# YOUR TASK
Gather all lines containing the string "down" and copy them out.

# LISTED RECORDS
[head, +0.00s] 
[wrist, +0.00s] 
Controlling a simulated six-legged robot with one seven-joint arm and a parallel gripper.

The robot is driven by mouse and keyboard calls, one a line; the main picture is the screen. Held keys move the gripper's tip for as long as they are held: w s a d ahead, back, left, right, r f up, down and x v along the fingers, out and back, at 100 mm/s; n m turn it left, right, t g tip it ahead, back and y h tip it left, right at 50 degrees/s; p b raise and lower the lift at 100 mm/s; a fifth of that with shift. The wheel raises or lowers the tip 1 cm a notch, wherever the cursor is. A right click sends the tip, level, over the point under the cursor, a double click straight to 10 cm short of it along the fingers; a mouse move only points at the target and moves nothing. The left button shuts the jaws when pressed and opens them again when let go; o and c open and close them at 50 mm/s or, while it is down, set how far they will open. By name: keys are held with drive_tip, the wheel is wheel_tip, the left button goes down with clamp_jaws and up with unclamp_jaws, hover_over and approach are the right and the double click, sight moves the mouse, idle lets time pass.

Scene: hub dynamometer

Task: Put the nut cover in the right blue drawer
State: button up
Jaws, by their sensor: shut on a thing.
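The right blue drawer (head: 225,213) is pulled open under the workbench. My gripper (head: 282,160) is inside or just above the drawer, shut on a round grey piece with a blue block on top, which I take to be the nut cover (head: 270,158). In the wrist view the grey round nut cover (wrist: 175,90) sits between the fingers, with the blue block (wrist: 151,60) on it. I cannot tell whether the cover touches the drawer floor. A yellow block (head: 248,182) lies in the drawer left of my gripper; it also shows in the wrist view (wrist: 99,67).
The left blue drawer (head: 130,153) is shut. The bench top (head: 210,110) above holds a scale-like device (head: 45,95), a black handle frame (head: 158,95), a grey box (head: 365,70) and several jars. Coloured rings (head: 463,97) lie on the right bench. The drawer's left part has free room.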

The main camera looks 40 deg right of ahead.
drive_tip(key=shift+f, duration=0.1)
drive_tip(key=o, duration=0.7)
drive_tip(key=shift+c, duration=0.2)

* * *

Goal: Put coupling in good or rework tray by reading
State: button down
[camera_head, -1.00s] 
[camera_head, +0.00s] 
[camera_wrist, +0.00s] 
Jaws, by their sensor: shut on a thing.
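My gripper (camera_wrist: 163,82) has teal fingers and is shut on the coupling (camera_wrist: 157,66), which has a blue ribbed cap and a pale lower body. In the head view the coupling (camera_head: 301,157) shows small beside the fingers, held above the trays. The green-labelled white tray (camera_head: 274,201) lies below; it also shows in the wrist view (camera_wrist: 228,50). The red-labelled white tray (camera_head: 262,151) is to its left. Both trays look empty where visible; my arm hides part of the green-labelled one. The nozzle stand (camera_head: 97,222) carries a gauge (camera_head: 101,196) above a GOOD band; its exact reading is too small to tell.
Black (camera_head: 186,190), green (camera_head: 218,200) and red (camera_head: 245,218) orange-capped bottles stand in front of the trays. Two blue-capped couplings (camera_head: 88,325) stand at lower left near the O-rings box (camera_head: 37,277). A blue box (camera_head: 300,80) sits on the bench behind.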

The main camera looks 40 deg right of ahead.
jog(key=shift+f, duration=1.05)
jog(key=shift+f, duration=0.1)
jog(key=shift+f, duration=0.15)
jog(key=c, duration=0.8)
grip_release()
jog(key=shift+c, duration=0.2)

# WRITTEN SOLUTION
The robot is driven by mouse and keyboard calls, one a line; the main picture is the screen. Held keys move the gripper's tip for as long as they are held: w s a d ahead, back, left, right, r f up, down and x v along the fingers, out and back, at 100 mm/s; n m turn it left, right, t g tip it ahead, back and y h tip it left, right at 50 degrees/s; p b raise and lower the lift at 100 mm/s; a fifth of that with shift. The wheel raises or lowers the tip 1 cm a notch, wherever the cursor is. A right click sends the tip, level, over the point under the cursor, a double click straight to 10 cm short of it along the fingers; a mouse move only points at the target and moves nothing. The left button shuts the jaws when pressed and opens them again when let go; o and c open and close them at 50 mm/s or, while it is down, set how far they will open. By name: keys are held with drive_tip, the wheel is wheel_tip, the left button goes down with clamp_jaws and up with unclamp_jaws, hover_over and approach are the right and the double click, sight moves the mouse, idle lets time pass.
State: button down

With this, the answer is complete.